Puto Calasiao is a white bite sized sticky rice cake that originated from the province of Calasiao, Pangasinan Philippines.
- ½ cup uncooked rice jasmine
- ¼ cup glutinous rice
- ½ to 3/4 cup white sugar start with ½ and taste, add more sugar depending on your preference
- ¾ cup water or enough to cover the rice
- ½ teaspoon instant yeast
Combine rice (jasmine) and glutinous rice in a container. Add enough water to cover the rice mixture. Soak for 3 hours.

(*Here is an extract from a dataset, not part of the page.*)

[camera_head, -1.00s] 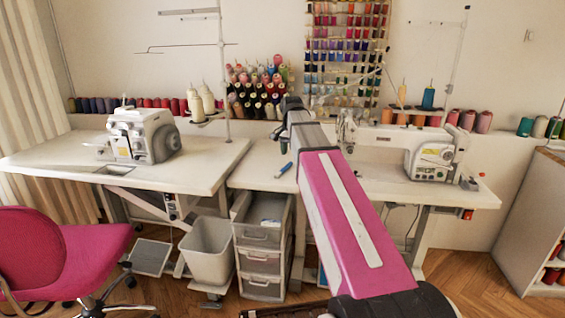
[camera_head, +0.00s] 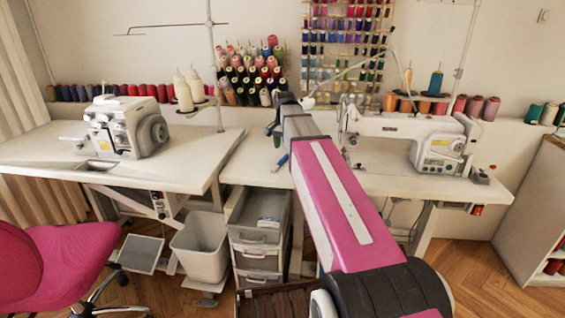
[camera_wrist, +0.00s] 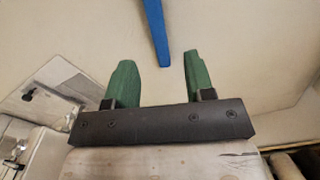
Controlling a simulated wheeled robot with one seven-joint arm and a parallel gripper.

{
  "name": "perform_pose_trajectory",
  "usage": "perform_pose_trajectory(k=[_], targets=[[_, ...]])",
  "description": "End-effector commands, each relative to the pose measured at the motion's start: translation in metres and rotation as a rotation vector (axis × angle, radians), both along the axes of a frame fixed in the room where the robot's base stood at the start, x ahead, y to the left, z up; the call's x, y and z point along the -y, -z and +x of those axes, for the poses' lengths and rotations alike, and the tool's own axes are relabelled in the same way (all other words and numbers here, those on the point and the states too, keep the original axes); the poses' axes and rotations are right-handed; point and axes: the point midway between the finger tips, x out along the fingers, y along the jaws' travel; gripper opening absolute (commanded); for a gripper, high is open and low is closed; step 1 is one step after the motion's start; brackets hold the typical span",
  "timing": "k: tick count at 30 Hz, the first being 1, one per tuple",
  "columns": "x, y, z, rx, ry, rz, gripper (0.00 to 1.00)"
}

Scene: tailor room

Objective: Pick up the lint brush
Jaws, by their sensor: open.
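The lint brush shows as a slim blue handle (camera_wrist: 155,32) at the top of the wrist view. Its near end reaches between my two green fingertips in the picture; its far end is cut off by the frame. In the head view the blue piece (camera_head: 282,161) lies on the pale table top, just left of my pink arm and partly hidden by it. My gripper (camera_wrist: 160,58) is open and empty. In the head view my gripper (camera_head: 273,131) is small and dark above the table, just beyond the brush in the picture. I cannot tell its height above the table.
A white sewing machine (camera_head: 420,140) stands right of my arm, and a serger (camera_head: 125,128) stands on the left table. Thread cones (camera_head: 250,75) line the back. Below are drawers (camera_head: 257,245), a grey bin (camera_head: 202,245) and a pink chair (camera_head: 75,262).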

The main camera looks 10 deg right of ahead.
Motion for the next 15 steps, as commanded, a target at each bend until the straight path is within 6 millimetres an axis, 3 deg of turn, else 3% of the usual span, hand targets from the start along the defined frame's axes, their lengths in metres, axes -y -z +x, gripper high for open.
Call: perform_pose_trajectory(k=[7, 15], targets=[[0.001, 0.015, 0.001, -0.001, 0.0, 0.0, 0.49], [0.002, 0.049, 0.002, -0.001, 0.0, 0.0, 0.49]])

After 3 hours, if you are making only this amount you may put all the rice in the blender using a spoon to drain the water. Don’t discard the soaking water (pinagbabaran). Pulse the “liquefy” button in your blender and slowly adding water to reach a consistency similar to a batter.
Add sugar. Mix well. Then stir-in the yeast. Blend well. Set aside for 8 hours or overnight and let the fermentation begin.
Use vegetable oil to grease the puto mold.
The rice mixture will double in size. Mix before pouring in the mold.
Pour mixture in the greased mold. The mold size I used was 1 ¾ inches wide and ½ inch in height.
Add 8 cups of water in the steamer and bring to a boil.
Steam rice mixture for 13 to 18 minutes. If using a bigger mold it will take longer. Use a toothpick and poke at least 2 of the puto (rice cake) to see if already done. If after poking and toothpick is clean then it is done.
Remove from steamer and let cool for about 10 minutes.
Use a toothpick or fork to remove puto from mold.
Serve plain or with fresh grated coconut. Enjoy!
Make sure to cover steamer lid with cloth that can absorb water. Dripping water in the rice cake can affect its consistency.